WHAT TO WORK ON: Output all of the data below exactly as given.

RECORDS FOR THIS TASK:
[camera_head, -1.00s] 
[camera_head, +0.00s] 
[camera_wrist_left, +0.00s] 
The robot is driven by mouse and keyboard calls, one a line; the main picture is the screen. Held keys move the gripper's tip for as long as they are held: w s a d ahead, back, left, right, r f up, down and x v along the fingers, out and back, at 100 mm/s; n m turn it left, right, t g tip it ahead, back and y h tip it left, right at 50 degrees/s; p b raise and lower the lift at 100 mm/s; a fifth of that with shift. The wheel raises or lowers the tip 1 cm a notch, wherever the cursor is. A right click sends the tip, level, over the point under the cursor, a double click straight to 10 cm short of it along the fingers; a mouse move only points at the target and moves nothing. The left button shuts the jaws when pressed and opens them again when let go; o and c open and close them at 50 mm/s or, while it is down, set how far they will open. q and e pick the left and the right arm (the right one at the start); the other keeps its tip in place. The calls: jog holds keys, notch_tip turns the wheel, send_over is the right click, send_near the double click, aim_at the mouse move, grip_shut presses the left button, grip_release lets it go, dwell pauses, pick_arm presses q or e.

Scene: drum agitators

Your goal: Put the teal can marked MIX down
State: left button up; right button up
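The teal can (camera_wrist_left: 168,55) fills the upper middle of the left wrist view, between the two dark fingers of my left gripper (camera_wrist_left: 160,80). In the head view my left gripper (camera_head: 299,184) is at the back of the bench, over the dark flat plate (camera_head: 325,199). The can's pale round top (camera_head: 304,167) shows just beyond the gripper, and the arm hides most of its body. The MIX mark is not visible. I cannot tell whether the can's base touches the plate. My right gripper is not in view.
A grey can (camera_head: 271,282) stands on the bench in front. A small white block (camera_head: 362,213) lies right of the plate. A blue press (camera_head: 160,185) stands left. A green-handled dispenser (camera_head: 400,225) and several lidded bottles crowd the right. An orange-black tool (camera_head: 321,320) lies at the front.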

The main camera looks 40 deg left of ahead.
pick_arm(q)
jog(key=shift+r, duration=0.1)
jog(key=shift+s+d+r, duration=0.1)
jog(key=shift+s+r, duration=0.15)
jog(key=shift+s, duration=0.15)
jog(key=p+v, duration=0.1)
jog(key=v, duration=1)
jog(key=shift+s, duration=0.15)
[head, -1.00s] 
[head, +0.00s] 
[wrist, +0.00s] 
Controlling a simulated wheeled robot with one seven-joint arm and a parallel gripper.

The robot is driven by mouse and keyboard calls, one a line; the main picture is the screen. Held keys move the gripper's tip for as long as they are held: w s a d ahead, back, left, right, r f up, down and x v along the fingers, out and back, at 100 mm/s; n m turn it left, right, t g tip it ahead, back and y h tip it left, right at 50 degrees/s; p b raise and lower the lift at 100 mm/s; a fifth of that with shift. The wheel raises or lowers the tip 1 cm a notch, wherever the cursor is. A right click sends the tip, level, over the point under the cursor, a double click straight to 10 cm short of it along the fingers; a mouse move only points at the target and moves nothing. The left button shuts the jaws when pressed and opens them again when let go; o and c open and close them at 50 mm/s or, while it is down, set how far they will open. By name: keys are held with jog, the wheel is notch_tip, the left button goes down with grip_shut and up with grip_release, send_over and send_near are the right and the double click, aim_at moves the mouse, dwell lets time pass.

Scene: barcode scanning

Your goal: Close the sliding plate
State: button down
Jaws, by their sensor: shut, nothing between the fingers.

FINISHED EXERCISE:
[camera_head, -1.00s] 
[camera_head, +0.00s] 
[camera_wrist_left, +0.00s] 
The robot is driven by mouse and keyboard calls, one a line; the main picture is the screen. Held keys move the gripper's tip for as long as they are held: w s a d ahead, back, left, right, r f up, down and x v along the fingers, out and back, at 100 mm/s; n m turn it left, right, t g tip it ahead, back and y h tip it left, right at 50 degrees/s; p b raise and lower the lift at 100 mm/s; a fifth of that with shift. The wheel raises or lowers the tip 1 cm a notch, wherever the cursor is. A right click sends the tip, level, over the point under the cursor, a double click straight to 10 cm short of it along the fingers; a mouse move only points at the target and moves nothing. The left button shuts the jaws when pressed and opens them again when let go; o and c open and close them at 50 mm/s or, while it is down, set how far they will open. q and e pick the left and the right arm (the right one at the start); the other keeps its tip in place. The calls: jog holds keys, notch_tip turns the wheel, send_over is the right click, send_near the double click, aim_at the mouse move, grip_shut presses the left button, grip_release lets it go, dwell pauses, pick_arm presses q or e.

Scene: drum agitators

Your goal: Put the teal can marked MIX down
State: left button up; right button up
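The teal can (camera_wrist_left: 168,55) fills the upper middle of the left wrist view, between the two dark fingers of my left gripper (camera_wrist_left: 160,80). In the head view my left gripper (camera_head: 299,184) is at the back of the bench, over the dark flat plate (camera_head: 325,199). The can's pale round top (camera_head: 304,167) shows just beyond the gripper, and the arm hides most of its body. The MIX mark is not visible. I cannot tell whether the can's base touches the plate. My right gripper is not in view.
A grey can (camera_head: 271,282) stands on the bench in front. A small white block (camera_head: 362,213) lies right of the plate. A blue press (camera_head: 160,185) stands left. A green-handled dispenser (camera_head: 400,225) and several lidded bottles crowd the right. An orange-black tool (camera_head: 321,320) lies at the front.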

The main camera looks 40 deg left of ahead.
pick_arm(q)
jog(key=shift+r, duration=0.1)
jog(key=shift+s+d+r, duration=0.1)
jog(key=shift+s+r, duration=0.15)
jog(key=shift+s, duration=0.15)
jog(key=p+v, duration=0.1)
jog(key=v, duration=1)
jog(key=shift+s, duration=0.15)
[head, -1.00s] 
[head, +0.00s] 
[wrist, +0.00s] 
Controlling a simulated wheeled robot with one seven-joint arm and a parallel gripper.

The robot is driven by mouse and keyboard calls, one a line; the main picture is the screen. Held keys move the gripper's tip for as long as they are held: w s a d ahead, back, left, right, r f up, down and x v along the fingers, out and back, at 100 mm/s; n m turn it left, right, t g tip it ahead, back and y h tip it left, right at 50 degrees/s; p b raise and lower the lift at 100 mm/s; a fifth of that with shift. The wheel raises or lowers the tip 1 cm a notch, wherever the cursor is. A right click sends the tip, level, over the point under the cursor, a double click straight to 10 cm short of it along the fingers; a mouse move only points at the target and moves nothing. The left button shuts the jaws when pressed and opens them again when let go; o and c open and close them at 50 mm/s or, while it is down, set how far they will open. By name: keys are held with jog, the wheel is notch_tip, the left button goes down with grip_shut and up with grip_release, send_over and send_near are the right and the double click, aim_at moves the mouse, dwell lets time pass.

Scene: barcode scanning

Your goal: Close the sliding plate
State: button down
Jaws, by their sensor: shut, nothing between the fingers.

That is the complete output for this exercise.